When to move to new hardware

cpare · February 25, 2023, 9:41pm

I had a hardware failure that resulted in a few days of downtime before I could find a way to survive until rebuilding my server and am now sitting at 93% on my shoe-goo and duct-tape temporary solution
The replacement motherboard, processor, memory and boot disk have now arrived - I intend to use the same case and power supply.

My question is should I take the downtime now and drive my uptime even lower (I expect no more than a day of downtime) or do I wait until my uptime returns to 99% to avoid any risk of being delisted?

Knowledge · February 25, 2023, 9:51pm

Only you are really going to know what is best here since you understand your machine’s potential for failure and how well and how long it will take you to upgrade your hardware.

sembeth · February 25, 2023, 10:09pm

Personally, I would change it right now. Even with one day of downtime, you should be above 60% online score. If you fall below 60%, you will be suspended for 30 days, and during that time you will receive less data. But if you are above that, I don’t see a problem.

arrogantrabbit · February 25, 2023, 10:23pm

I may be misunderstanding your circumstances but if the hardware failure you are describing took out motherboard, memory, and drives — I would definitely not re-use the same power supply (as a primary suspect).

It’s also unclear why would you need a day of downtime here: Slapping parts together and pressing a power button should take an hour tops, no?

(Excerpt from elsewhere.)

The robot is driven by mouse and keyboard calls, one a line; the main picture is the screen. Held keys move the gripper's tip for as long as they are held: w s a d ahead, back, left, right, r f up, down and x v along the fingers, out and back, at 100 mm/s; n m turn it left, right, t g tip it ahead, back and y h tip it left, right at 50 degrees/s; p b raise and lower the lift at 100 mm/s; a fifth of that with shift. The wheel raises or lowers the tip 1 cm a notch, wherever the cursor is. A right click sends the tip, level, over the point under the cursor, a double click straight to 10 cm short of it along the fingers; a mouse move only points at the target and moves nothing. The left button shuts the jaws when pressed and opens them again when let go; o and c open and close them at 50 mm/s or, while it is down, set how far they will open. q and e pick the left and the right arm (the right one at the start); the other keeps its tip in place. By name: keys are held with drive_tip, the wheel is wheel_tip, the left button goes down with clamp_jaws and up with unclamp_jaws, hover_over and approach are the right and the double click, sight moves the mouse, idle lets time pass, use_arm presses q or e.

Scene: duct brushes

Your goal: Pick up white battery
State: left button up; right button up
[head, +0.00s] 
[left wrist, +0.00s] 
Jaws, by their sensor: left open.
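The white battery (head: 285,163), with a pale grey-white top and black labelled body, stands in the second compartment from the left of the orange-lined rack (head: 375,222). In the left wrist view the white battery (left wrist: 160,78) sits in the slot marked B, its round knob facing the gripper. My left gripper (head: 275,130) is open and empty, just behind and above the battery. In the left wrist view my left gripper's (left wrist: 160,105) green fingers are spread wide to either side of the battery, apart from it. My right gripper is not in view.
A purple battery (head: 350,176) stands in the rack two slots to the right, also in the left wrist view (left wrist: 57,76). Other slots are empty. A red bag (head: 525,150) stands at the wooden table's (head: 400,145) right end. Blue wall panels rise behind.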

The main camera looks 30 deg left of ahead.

cpare · February 26, 2023, 1:57am

In this case a single SATA port died which happened to be the SATA port I had the boot disk on. With no spare SATA ports (I already have an additional SATA card) I needed to replace the motherboard (second 970A-DS3P on the current 8x AMD FX™-8310 Eight-Core Processor) - Moving to a new chipset required a new Processor, CPU, and DDR4 Memory, I opted for a new M2 SSD to free a SATA port. I don’t believe the power supply is the issue as this is the second 970A-DS3P I have had die - I expect they are dying due to age (2014).

I don’t expect a day of downtime either, but experience has taught me to plan for some type of Linux incompatibility I will have to work through - for example the current board requires the kernel option IOMMU=Soft to get USB on the front and back of the board to work.

The real question is if there is a critical limit I am approaching with my downtime and if I should stay in the current paradigm until I get the uptime back around 99% (to allow some downtime without getting delisted), or another hardware failure occurs making the decision for me.

Knowledge · February 26, 2023, 2:58am

You can go about 12 days offline and not get disqualified. If you are offline for a while before that point, you may get suspended on one or more satellite. But if you then leave your node online it will come out of suspension after a number of days.

arrogantrabbit · February 26, 2023, 7:47am

Would not adding (another) HBA card (such as LSI 9223-8i) be a better (and cheaper) option? This will expand your choice of drives to include (usually cheaper) SAS models. Generally, it’s best to avoid relying on onboard anything – those devices are often of poor quality and performance).

Ah, yes, it’s a chain reaction…

Make sure you can actually use M2 and SATA concurrently. Often devices share PCI lanes, so that if you plug in a card into m.2 port – one of the SATA ports turns off. AMD processors have plenty of lanes available, but that does not mean that the corners aren’t cut at every possibility – such as connecting everything to the south bridge, simply to avoid routing long traces to the cpu.

They should not be dying so quickly. Perhaps power supply is indeed to blame – perhaps it has bad ripple/poor regulation, that causes such premature failures? Modern (~last two decades) motherboards are pretty much immortal. I have a few that refuse to quit since 2012, and I don’t have a heart to recycle them, so I keep inventing excuses for them, like hosting storj nodes…)

It’s a good approach.

This is one of the reasons to avoid boards that had been engineered to price by overprovisioning, cut corners, and requiring weird workarounds. Switching off hardware IOMMU affects performance and defeats the whole point of having one, and should not be needed if the device’s routing is properly designed.

Have you looked into surplus stores/electronics recyclers, often you can buy 8-10-year old server motherboard with IPMI+CPU+heatsink+ECC ram, but what is more important, almost guaranteed lack of compatibility issues with linux/bsd, for under $200 total.

I would not worry abut downtime, nobody expects to have 6 nines of uptime on home networks.

cpare · March 1, 2023, 1:00am

Thanks so much for the feedback - decided to stay the course with the new hardware and plan to install it this weekend, I also took your advice and ordered a new power supply to make sure that’s not the root of the problem.